ID :
132148
Fri, 07/09/2010 - 14:39
Auther :

TUN RAZAK MY HERO, SAYS ECONOMIST

By Neville D'Cruz

MELBOURNE, July 9 (Bernama) -- A leading Australian agricultural economist has paid tribute to former Malaysian prime minister Abdul Razak Hussein for his vision in promoting land development schemes and improving smallholdings in Malaysia in the 1960s.

"Tun Abdul Razak was a personal hero of mine," Dr Colin Barlow told the
18th biennial conference of the Asian Studies Association of Australia at the
University of Adelaide in South Australia Thursday, when he presented his paper
entitled "Malaysian Agriculture in Transition 1960-2010".

Dr Barlow said soon after arriving in Kuala Lumpur in 1963 to work at the
Rubber Research Institute, he realised rural agencies and research bodies
lacked the weight to improve Malaysian agriculture and much had to be done.

"What was needed in this 1960s situation was to focus much more on bettering
individual and group smallholdings. We needed a person with authority, having a
common touch and in tune with rural people's aspirations.

"And we found him in Tun Abdul Razak. He became the architect of giving
practical application to popular desires - a personal hero of mine."

Dr Barlow said Tun Abdul Razak, the then Deputy Prime Minister and the
Minister of Rural Development, was`an individual combining great vision with
skills in leadership and administration.

He facilitated the organisation of replanting and new land development
schemes, he said.

"Tun Abdul Razak engineered major improvements to rural education and
health, along with roads and other infrastructures, proceeding in the 1970s to
pioneer wider national transformation through the New Economic Policy," he said.

Dr Barlow, who has been involved in rural development for many years,
especially in Malaysia, Indonesia, the Philippines and Sri Lanka, told the
Adelaide conference "a further crucial initiative" of the 1960s in Malaysia was
the establishment of the Federal Land Development Authority (Felda), which was
fashioned after difficult beginnings into a highly successful body".

This opened up and managed many new planted areas, first under rubber and
later oil palm, he said.

A crucial key to Felda's success was Raja Muhammad Alias Raja Muhammad Ali,
a person who worked in the organisation for 35 years and was chairman for almost
half that time.

He was an effective and a visionary leader and administrator, without whom
the giant social enterprise was quite likely to have faltered and failed," Dr
Barlow said.

He said former prime minister Abdullah Ahmad Badawi had pre-dispositions
towards developing agriculture and achieving socio-economic equity while his
predecessor Dr Mahathir Mohamad tended to emphasise the development of
manufacturing and the IT sector.

Dr Barlow, who has a deep attachment to Malaysia, said he was looking
forward to Prime Minister Najib Razak's New Economic Model, cited as the route
to Malaysia becoming a high-income nation.

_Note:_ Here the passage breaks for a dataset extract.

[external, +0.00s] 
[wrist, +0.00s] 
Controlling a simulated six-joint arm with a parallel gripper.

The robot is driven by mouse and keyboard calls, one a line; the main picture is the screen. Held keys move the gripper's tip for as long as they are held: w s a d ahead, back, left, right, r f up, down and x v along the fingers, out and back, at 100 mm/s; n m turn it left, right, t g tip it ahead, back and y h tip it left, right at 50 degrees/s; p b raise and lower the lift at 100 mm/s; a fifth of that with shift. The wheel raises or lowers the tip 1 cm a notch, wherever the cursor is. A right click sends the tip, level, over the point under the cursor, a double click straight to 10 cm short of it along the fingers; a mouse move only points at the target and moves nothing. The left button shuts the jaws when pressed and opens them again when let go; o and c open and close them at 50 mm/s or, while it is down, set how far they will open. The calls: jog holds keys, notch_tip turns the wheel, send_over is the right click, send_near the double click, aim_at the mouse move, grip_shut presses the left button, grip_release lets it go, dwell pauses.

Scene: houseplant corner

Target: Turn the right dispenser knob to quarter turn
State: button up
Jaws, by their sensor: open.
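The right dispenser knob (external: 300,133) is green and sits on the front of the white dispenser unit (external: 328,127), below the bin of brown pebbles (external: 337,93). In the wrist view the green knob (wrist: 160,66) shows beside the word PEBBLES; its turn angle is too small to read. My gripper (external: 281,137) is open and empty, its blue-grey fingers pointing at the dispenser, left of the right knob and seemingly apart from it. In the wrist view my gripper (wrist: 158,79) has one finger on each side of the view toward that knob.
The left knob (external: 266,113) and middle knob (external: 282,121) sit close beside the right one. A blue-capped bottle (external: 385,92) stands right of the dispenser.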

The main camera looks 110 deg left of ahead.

"I profoundly hope it leads to Malaysia's continuing success," he said.

He said Malaysian agriculture, which has been described as a "third engine
of growth", has potential for further expansion, but it depended on the
intentions of future governments.

Dr Barlow has written several books on Malaysia, his most recent book was
titled "Malaysian Economics and Politics in the New Century" (Edward Elgar,
2003, edited with Francis Loh Kok Wah).